| EXERCISE PROMPT |
Everything in the listing should be restated word for word.

| INFORMATION SUPPLIED |
◆ ◆ ◆ ◆

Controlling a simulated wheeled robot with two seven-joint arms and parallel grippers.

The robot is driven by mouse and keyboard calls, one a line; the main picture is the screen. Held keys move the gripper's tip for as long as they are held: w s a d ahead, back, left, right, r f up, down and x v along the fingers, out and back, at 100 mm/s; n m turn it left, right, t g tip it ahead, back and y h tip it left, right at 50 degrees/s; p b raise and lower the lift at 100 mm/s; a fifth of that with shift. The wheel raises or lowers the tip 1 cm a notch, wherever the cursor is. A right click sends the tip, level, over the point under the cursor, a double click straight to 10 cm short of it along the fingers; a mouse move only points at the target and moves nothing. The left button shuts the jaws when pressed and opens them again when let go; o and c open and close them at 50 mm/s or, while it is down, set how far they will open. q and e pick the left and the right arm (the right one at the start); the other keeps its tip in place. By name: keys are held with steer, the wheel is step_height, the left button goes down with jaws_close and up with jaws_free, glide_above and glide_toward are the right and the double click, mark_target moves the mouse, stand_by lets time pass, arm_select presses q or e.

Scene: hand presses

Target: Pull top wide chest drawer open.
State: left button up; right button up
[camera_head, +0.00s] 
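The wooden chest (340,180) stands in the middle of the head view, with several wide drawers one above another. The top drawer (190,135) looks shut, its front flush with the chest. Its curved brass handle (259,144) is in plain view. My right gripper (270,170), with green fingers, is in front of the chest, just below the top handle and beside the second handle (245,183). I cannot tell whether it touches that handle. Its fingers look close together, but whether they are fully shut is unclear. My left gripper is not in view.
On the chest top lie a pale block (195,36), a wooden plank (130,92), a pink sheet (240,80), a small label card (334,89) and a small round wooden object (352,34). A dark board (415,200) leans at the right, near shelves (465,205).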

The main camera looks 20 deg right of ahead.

◆ ◆ ◆ ◆

| OUTPUT |
Controlling a simulated wheeled robot with two seven-joint arms and parallel grippers.

The robot is driven by mouse and keyboard calls, one a line; the main picture is the screen. Held keys move the gripper's tip for as long as they are held: w s a d ahead, back, left, right, r f up, down and x v along the fingers, out and back, at 100 mm/s; n m turn it left, right, t g tip it ahead, back and y h tip it left, right at 50 degrees/s; p b raise and lower the lift at 100 mm/s; a fifth of that with shift. The wheel raises or lowers the tip 1 cm a notch, wherever the cursor is. A right click sends the tip, level, over the point under the cursor, a double click straight to 10 cm short of it along the fingers; a mouse move only points at the target and moves nothing. The left button shuts the jaws when pressed and opens them again when let go; o and c open and close them at 50 mm/s or, while it is down, set how far they will open. q and e pick the left and the right arm (the right one at the start); the other keeps its tip in place. By name: keys are held with steer, the wheel is step_height, the left button goes down with jaws_close and up with jaws_free, glide_above and glide_toward are the right and the double click, mark_target moves the mouse, stand_by lets time pass, arm_select presses q or e.

Scene: hand presses

Target: Pull top wide chest drawer open.
State: left button up; right button up
[camera_head, +0.00s] 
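The wooden chest (340,180) stands in the middle of the head view, with several wide drawers one above another. The top drawer (190,135) looks shut, its front flush with the chest. Its curved brass handle (259,144) is in plain view. My right gripper (270,170), with green fingers, is in front of the chest, just below the top handle and beside the second handle (245,183). I cannot tell whether it touches that handle. Its fingers look close together, but whether they are fully shut is unclear. My left gripper is not in view.
On the chest top lie a pale block (195,36), a wooden plank (130,92), a pink sheet (240,80), a small label card (334,89) and a small round wooden object (352,34). A dark board (415,200) leans at the right, near shelves (465,205).

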The main camera looks 20 deg right of ahead.

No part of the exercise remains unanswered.